THE REQUEST: Beginning with the line that contains "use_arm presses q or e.", retype the entries below exactly, ending with the line that contains "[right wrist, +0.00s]". Leave out any pictures.
====== RECORDS PROVIDED
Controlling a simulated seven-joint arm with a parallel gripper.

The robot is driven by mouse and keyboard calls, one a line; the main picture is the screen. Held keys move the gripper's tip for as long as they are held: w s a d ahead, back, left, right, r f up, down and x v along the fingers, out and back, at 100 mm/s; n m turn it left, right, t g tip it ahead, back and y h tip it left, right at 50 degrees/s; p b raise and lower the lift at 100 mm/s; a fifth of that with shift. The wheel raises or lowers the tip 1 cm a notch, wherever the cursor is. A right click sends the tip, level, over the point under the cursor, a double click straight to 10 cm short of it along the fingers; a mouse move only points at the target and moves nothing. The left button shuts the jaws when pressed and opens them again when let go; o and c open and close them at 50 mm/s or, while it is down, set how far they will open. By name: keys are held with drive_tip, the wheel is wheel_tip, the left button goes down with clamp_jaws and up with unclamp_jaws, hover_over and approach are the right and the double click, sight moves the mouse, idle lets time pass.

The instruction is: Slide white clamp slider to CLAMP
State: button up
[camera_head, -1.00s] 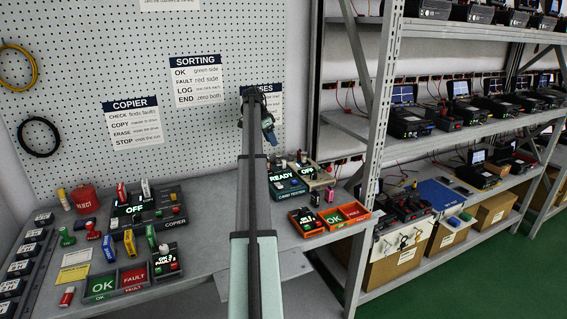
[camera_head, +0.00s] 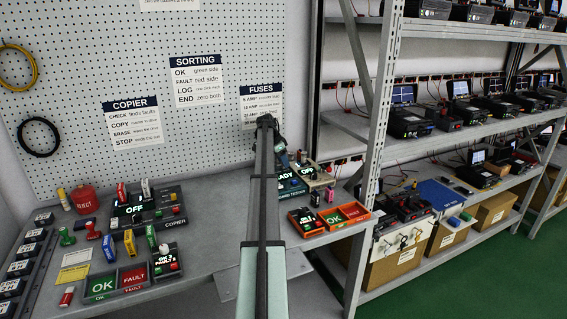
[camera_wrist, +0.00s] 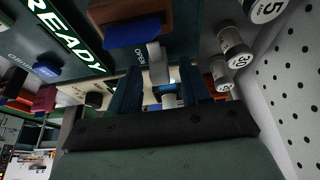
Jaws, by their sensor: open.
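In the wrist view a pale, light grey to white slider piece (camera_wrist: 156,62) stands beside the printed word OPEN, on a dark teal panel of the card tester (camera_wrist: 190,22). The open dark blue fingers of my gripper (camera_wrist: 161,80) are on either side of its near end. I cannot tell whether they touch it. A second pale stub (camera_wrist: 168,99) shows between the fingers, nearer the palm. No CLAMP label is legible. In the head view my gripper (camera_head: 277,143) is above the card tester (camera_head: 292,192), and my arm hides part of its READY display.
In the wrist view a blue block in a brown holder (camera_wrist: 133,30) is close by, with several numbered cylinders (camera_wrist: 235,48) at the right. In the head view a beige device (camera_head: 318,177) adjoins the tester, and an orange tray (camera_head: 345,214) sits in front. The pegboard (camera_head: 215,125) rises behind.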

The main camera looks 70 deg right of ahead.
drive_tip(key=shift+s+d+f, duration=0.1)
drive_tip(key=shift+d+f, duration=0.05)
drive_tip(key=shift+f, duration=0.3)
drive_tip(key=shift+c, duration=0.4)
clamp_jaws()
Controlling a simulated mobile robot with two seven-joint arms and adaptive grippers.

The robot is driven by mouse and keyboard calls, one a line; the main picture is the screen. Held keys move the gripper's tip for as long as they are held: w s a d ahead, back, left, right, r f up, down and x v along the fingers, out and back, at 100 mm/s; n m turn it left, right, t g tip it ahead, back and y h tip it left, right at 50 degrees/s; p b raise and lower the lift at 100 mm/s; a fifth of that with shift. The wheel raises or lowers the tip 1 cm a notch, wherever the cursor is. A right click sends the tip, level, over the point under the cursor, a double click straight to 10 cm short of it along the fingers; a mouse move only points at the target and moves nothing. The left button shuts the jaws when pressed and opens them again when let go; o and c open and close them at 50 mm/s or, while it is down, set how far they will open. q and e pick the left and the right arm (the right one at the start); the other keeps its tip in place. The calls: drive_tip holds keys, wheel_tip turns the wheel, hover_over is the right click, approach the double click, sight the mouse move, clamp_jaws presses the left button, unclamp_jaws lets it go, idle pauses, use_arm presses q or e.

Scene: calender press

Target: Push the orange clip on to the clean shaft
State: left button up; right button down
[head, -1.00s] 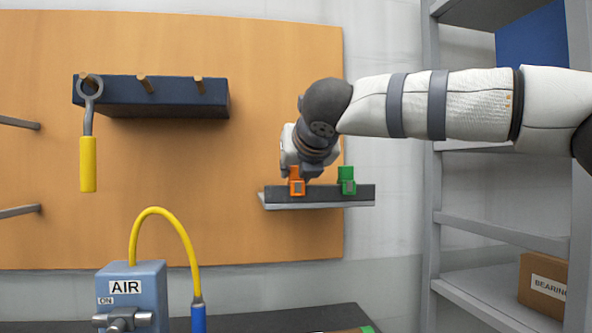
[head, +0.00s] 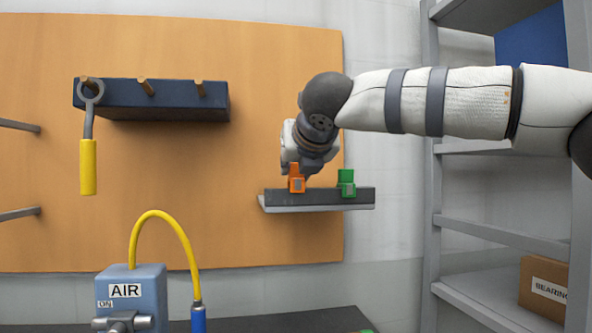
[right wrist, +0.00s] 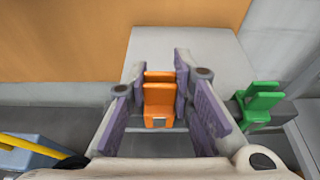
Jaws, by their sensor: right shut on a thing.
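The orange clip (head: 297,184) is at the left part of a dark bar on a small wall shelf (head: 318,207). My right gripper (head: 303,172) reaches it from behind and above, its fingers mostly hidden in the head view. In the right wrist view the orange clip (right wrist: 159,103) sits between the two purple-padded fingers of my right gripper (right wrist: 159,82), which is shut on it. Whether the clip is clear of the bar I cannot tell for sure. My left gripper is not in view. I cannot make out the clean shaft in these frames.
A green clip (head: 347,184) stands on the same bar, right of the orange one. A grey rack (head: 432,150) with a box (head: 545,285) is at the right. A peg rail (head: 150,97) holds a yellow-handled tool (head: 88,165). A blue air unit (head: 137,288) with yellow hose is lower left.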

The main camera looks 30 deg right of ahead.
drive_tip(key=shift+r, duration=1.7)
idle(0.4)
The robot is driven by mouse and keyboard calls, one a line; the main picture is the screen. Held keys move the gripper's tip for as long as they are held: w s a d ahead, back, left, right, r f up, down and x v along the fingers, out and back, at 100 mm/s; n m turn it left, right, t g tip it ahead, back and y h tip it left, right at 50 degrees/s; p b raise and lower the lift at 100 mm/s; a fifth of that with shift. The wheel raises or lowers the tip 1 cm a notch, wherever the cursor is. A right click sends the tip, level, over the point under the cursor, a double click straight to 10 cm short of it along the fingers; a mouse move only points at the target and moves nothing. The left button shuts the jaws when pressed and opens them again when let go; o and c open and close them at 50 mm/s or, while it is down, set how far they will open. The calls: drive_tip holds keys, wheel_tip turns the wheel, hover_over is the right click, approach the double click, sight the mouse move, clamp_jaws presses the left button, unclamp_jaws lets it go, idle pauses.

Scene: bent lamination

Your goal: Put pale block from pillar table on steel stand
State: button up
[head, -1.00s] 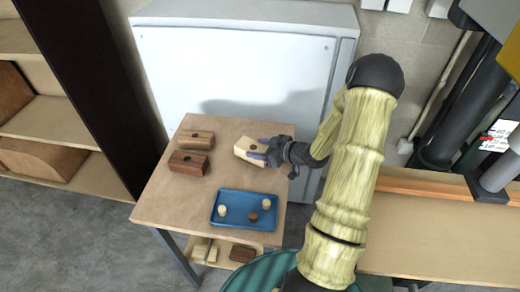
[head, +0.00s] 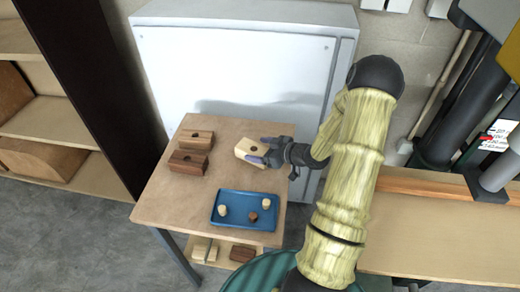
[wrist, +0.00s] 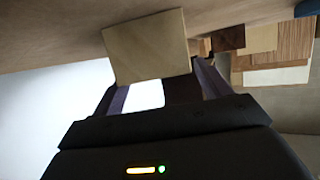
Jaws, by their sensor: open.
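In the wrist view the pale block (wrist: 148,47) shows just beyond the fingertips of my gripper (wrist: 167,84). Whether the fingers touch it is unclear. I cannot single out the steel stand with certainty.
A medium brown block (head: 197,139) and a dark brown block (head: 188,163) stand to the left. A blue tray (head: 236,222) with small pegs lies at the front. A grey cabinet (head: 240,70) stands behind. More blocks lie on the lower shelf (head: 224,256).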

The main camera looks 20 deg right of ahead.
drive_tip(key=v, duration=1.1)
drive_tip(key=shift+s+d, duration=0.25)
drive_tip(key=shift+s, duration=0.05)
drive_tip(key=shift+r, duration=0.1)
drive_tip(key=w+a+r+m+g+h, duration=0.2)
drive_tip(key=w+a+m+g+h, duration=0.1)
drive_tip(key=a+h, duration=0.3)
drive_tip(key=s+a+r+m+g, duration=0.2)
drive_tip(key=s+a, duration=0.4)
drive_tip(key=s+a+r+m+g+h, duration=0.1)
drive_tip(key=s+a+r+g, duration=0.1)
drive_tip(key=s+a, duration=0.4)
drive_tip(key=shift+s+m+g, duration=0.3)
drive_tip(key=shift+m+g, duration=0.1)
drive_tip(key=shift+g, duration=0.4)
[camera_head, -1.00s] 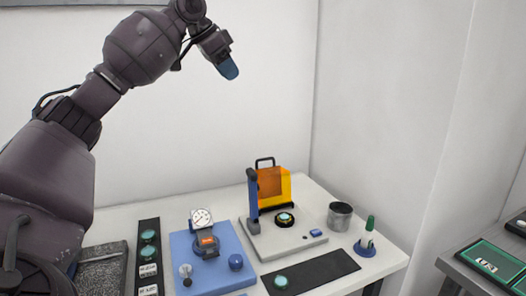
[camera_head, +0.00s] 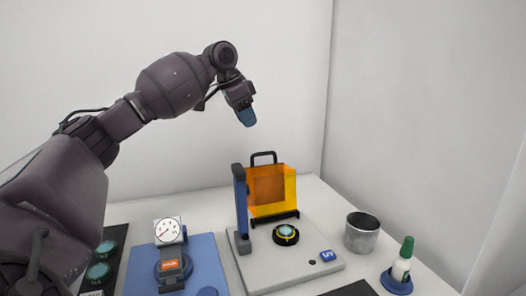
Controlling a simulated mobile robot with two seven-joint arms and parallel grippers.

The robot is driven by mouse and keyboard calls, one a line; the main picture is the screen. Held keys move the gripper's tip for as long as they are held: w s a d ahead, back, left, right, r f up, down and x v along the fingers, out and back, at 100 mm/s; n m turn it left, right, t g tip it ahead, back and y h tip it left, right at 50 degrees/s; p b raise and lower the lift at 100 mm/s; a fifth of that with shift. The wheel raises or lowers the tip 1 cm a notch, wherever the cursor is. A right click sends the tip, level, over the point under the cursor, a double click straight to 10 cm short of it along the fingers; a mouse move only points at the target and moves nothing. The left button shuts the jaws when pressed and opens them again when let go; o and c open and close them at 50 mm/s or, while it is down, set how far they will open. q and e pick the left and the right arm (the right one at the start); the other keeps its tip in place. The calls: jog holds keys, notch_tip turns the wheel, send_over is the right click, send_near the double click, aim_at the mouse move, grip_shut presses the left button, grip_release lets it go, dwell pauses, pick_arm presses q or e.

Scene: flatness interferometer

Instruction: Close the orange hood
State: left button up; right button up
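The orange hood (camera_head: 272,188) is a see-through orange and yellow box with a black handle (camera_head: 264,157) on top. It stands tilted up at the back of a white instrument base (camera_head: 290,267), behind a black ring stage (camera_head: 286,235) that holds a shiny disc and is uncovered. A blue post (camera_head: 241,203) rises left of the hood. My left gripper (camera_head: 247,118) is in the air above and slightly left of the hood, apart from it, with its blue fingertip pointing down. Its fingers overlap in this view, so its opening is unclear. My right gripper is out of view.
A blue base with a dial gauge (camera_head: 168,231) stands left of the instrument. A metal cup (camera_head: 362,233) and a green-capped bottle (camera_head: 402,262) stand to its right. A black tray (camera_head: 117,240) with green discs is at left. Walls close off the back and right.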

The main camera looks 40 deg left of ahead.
============
SOLUTION TO THE EXERCISE:
The robot is driven by mouse and keyboard calls, one a line; the main picture is the screen. Held keys move the gripper's tip for as long as they are held: w s a d ahead, back, left, right, r f up, down and x v along the fingers, out and back, at 100 mm/s; n m turn it left, right, t g tip it ahead, back and y h tip it left, right at 50 degrees/s; p b raise and lower the lift at 100 mm/s; a fifth of that with shift. The wheel raises or lowers the tip 1 cm a notch, wherever the cursor is. A right click sends the tip, level, over the point under the cursor, a double click straight to 10 cm short of it along the fingers; a mouse move only points at the target and moves nothing. The left button shuts the jaws when pressed and opens them again when let go; o and c open and close them at 50 mm/s or, while it is down, set how far they will open. q and e pick the left and the right arm (the right one at the start); the other keeps its tip in place. The calls: drive_tip holds keys, wheel_tip turns the wheel, hover_over is the right click, approach the double click, sight the mouse move, clamp_jaws presses the left button, unclamp_jaws lets it go, idle pauses, use_arm presses q or e.

Scene: calender press

Target: Push the orange clip on to the clean shaft
State: left button up; right button down
[head, -1.00s] 
[head, +0.00s] 
[right wrist, +0.00s] 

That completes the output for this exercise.